## Task description
Exactly repeat the lines starting at the one that holds "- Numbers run" and ending at the one that holds "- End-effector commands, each". Both end lines count; leave out everything else.

## Working data
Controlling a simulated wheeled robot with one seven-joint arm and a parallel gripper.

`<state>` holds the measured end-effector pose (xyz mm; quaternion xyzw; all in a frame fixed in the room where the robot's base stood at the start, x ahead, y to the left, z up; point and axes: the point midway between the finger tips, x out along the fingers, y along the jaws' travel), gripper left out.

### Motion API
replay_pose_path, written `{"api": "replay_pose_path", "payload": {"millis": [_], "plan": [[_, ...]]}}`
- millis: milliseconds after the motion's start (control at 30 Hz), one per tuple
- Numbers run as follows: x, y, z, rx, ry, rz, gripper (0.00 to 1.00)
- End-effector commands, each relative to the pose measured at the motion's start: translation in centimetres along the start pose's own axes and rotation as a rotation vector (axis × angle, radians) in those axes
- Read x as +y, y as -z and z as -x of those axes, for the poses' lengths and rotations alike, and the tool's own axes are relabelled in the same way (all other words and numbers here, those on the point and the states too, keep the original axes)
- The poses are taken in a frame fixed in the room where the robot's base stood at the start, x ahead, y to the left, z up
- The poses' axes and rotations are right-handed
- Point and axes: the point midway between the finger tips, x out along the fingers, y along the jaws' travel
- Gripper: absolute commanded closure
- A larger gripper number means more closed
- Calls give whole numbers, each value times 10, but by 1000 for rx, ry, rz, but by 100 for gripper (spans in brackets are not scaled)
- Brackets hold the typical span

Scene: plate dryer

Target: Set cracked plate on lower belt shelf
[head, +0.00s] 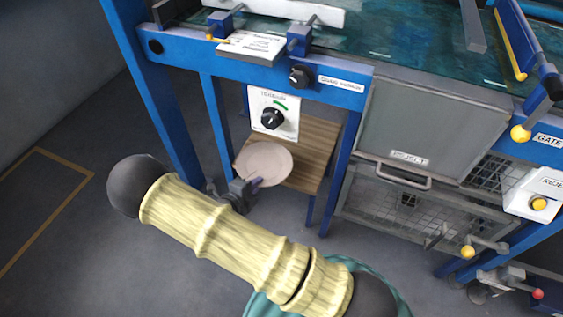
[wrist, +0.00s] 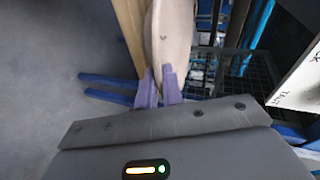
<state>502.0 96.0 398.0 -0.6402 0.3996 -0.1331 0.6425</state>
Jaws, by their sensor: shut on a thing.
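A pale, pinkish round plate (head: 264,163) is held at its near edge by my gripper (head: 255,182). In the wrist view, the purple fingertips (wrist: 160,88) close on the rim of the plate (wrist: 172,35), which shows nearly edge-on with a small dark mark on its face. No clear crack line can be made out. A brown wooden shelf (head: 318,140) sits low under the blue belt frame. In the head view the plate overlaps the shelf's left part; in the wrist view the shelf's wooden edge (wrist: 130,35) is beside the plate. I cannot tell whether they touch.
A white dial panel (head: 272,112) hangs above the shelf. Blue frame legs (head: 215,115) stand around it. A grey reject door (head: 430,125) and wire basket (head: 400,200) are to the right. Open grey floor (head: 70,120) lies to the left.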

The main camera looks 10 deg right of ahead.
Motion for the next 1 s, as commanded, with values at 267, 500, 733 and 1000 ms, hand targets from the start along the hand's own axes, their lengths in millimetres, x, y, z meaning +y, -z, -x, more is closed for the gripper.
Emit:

* * *

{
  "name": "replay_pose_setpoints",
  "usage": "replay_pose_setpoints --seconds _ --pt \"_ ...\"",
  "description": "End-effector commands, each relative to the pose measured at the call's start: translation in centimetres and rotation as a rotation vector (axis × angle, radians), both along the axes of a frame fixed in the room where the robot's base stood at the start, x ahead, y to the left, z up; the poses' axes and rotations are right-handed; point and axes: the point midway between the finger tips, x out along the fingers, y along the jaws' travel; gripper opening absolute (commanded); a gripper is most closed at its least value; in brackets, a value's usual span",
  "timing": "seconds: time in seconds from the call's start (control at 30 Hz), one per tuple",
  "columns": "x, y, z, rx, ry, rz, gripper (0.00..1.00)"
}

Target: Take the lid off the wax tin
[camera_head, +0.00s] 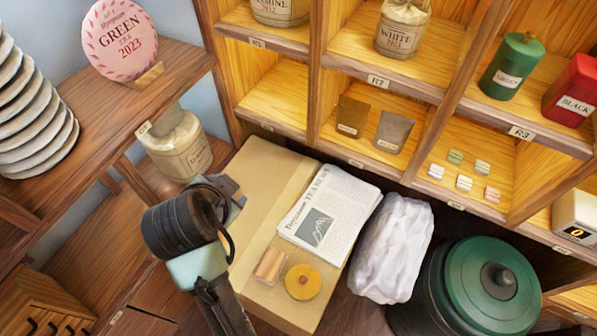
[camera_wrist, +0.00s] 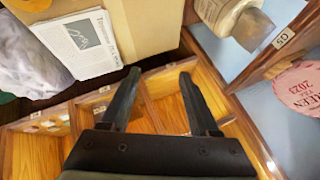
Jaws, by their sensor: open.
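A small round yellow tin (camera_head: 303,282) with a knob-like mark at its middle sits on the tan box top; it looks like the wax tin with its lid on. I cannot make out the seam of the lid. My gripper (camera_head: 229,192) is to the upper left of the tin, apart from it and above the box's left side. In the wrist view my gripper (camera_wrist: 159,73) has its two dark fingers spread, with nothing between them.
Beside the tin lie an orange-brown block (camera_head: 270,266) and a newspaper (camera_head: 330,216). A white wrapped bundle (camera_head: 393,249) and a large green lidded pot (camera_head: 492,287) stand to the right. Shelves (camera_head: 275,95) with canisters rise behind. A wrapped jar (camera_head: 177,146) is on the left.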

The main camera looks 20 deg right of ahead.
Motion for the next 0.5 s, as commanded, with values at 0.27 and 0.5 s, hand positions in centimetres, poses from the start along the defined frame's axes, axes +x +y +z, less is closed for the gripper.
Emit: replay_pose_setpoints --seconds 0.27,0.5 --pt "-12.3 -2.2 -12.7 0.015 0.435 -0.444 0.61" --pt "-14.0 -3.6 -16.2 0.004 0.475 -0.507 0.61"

## Response below
- Numbers run as follows: x, y, z, rx, ry, rz, gripper (0.00 to 1.00)
- End-effector commands, each relative to the pose measured at the motion's start: translation in centimetres along the start pose's own axes and rotation as a rotation vector (axis × angle, radians) in those axes

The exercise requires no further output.